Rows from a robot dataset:

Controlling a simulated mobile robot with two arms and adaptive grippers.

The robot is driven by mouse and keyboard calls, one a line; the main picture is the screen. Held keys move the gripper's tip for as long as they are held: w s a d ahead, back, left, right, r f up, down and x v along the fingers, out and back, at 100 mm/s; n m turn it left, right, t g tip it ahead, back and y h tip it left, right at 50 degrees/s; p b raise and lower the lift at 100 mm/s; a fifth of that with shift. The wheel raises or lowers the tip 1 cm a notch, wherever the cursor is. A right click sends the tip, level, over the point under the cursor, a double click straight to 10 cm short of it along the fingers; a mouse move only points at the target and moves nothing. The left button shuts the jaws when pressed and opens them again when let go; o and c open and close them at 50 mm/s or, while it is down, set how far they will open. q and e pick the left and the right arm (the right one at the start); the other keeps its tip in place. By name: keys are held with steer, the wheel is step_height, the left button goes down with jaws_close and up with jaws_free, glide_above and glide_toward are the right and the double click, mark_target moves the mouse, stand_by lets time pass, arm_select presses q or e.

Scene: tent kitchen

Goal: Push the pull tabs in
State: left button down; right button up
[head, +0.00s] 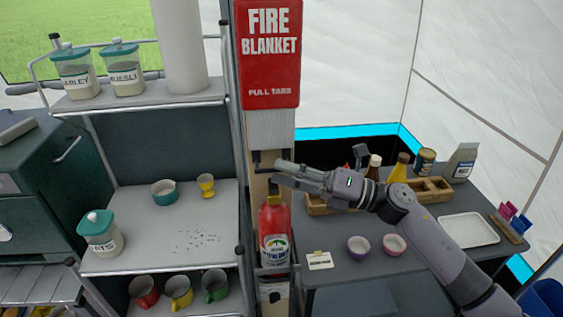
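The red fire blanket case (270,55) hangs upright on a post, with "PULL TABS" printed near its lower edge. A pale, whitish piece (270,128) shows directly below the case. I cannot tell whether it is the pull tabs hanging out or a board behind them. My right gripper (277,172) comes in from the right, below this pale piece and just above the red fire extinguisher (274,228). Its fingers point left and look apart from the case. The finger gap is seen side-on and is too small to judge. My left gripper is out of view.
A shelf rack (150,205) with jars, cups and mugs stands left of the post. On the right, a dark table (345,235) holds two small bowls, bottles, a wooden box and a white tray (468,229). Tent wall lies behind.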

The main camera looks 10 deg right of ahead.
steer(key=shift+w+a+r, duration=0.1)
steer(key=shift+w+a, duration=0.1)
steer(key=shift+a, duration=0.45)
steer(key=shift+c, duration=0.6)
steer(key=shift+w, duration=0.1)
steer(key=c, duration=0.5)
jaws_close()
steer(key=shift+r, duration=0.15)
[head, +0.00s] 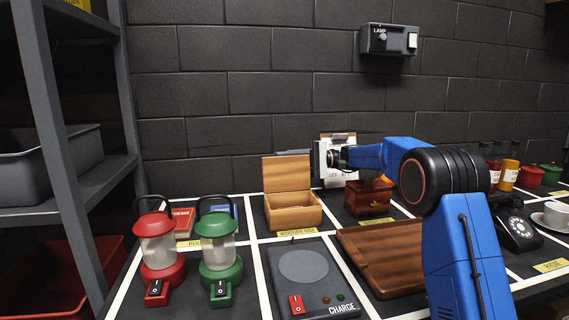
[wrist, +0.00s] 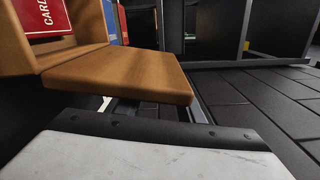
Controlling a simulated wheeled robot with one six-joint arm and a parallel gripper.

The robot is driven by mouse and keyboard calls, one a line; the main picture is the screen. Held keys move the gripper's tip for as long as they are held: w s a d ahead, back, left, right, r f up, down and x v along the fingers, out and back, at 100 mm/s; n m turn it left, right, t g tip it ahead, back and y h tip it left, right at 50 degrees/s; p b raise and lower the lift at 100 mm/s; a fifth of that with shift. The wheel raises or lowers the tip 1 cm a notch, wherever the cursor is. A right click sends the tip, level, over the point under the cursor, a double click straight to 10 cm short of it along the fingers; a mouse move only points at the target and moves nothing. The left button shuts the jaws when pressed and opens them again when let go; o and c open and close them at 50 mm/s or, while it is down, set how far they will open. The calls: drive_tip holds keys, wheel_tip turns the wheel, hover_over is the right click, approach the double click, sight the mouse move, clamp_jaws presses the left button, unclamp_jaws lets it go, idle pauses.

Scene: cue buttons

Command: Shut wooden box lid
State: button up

==

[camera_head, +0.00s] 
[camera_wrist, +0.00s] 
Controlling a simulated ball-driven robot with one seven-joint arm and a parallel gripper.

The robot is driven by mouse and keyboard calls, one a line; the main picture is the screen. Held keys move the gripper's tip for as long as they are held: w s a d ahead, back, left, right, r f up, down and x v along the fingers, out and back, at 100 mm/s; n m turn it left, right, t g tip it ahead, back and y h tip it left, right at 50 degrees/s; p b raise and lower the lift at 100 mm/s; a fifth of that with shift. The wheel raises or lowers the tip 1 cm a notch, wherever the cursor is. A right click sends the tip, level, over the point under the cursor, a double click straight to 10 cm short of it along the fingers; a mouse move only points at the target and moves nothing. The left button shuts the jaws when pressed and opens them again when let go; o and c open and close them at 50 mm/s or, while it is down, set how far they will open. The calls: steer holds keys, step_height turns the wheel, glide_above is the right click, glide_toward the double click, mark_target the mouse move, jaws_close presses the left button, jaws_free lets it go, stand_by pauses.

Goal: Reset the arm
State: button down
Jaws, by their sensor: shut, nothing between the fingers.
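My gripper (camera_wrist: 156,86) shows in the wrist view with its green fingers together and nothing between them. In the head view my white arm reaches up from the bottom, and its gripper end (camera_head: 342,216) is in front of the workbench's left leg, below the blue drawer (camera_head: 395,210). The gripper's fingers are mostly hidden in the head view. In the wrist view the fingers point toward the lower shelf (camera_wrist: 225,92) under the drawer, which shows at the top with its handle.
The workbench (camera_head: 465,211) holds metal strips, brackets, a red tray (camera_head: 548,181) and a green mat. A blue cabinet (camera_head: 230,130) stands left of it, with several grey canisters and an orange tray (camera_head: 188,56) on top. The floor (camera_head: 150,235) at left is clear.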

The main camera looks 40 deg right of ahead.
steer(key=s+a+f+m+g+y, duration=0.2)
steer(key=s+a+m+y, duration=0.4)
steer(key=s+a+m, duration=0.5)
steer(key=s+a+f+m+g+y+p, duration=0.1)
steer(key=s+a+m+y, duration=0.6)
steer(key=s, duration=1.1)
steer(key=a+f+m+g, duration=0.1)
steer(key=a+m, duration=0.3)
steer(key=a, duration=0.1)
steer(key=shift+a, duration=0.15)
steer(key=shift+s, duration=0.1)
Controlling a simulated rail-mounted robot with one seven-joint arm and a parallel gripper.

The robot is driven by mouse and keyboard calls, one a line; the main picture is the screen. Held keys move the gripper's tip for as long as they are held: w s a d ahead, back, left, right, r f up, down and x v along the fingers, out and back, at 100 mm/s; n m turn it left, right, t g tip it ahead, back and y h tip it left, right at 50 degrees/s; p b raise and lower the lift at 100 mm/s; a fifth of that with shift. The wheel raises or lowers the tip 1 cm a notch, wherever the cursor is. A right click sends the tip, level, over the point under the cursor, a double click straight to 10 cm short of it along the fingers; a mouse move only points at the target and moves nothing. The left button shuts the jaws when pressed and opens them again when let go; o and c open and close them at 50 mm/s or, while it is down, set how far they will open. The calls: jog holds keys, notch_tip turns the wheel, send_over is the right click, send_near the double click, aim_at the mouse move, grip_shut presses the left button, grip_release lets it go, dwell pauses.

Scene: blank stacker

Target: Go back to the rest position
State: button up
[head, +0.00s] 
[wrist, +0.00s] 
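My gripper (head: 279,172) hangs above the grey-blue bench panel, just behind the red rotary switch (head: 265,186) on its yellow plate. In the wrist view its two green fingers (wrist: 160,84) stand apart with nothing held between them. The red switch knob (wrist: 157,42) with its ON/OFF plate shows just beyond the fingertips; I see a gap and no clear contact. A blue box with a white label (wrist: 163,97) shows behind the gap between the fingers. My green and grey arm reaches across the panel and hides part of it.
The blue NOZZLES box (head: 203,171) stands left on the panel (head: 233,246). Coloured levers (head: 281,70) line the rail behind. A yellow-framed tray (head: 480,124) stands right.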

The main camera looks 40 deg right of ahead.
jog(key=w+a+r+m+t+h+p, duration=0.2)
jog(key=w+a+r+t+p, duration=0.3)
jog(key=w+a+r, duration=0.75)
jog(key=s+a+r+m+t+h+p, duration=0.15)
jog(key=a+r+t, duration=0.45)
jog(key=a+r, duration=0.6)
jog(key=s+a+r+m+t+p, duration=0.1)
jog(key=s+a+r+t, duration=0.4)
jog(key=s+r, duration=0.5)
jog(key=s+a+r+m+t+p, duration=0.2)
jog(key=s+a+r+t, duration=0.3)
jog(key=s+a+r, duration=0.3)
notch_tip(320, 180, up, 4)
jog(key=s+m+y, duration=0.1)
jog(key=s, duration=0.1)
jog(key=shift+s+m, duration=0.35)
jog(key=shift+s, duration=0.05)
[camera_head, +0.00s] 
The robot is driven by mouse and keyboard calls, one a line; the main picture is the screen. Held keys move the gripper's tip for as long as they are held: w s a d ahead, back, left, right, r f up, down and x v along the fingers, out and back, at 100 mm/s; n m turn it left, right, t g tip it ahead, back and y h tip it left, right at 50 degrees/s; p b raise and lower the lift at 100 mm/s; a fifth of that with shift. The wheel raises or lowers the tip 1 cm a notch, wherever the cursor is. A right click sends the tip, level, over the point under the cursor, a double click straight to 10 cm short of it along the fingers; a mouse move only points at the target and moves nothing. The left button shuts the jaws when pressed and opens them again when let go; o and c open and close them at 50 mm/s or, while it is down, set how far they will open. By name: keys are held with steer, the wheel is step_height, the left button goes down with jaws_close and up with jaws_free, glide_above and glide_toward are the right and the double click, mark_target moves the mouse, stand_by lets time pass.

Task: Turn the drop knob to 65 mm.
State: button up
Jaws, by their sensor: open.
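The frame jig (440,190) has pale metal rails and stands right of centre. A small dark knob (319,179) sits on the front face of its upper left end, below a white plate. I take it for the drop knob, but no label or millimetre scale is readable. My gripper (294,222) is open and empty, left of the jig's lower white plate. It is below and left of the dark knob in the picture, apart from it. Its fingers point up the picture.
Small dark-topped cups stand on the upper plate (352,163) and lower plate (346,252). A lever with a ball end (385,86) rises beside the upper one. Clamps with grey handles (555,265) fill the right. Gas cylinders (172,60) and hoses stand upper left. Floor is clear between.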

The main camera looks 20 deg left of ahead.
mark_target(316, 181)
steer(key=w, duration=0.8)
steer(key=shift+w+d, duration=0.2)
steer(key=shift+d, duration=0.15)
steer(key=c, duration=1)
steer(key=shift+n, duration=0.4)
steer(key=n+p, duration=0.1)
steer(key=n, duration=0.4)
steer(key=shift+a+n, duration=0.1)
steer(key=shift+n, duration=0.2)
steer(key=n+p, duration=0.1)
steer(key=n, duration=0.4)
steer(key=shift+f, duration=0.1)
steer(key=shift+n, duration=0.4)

- _What you will do_
Quote the lines that begin at the line containing "[camera_wrist, +0.00s]" and end at the line containing "State: button down", keeping both of those lines.

- _Full solution_
[camera_wrist, +0.00s] 
Controlling a simulated ball-driven robot with one seven-joint arm and a parallel gripper.

The robot is driven by mouse and keyboard calls, one a line; the main picture is the screen. Held keys move the gripper's tip for as long as they are held: w s a d ahead, back, left, right, r f up, down and x v along the fingers, out and back, at 100 mm/s; n m turn it left, right, t g tip it ahead, back and y h tip it left, right at 50 degrees/s; p b raise and lower the lift at 100 mm/s; a fifth of that with shift. The wheel raises or lowers the tip 1 cm a notch, wherever the cursor is. A right click sends the tip, level, over the point under the cursor, a double click straight to 10 cm short of it along the fingers; a mouse move only points at the target and moves nothing. The left button shuts the jaws when pressed and opens them again when let go; o and c open and close them at 50 mm/s or, while it is down, set how far they will open. The calls: steer holds keys, step_height turns the wheel, glide_above is the right click, glide_toward the double click, mark_target the mouse move, jaws_close presses the left button, jaws_free lets it go, stand_by pauses.

Goal: Reset the arm
State: button down

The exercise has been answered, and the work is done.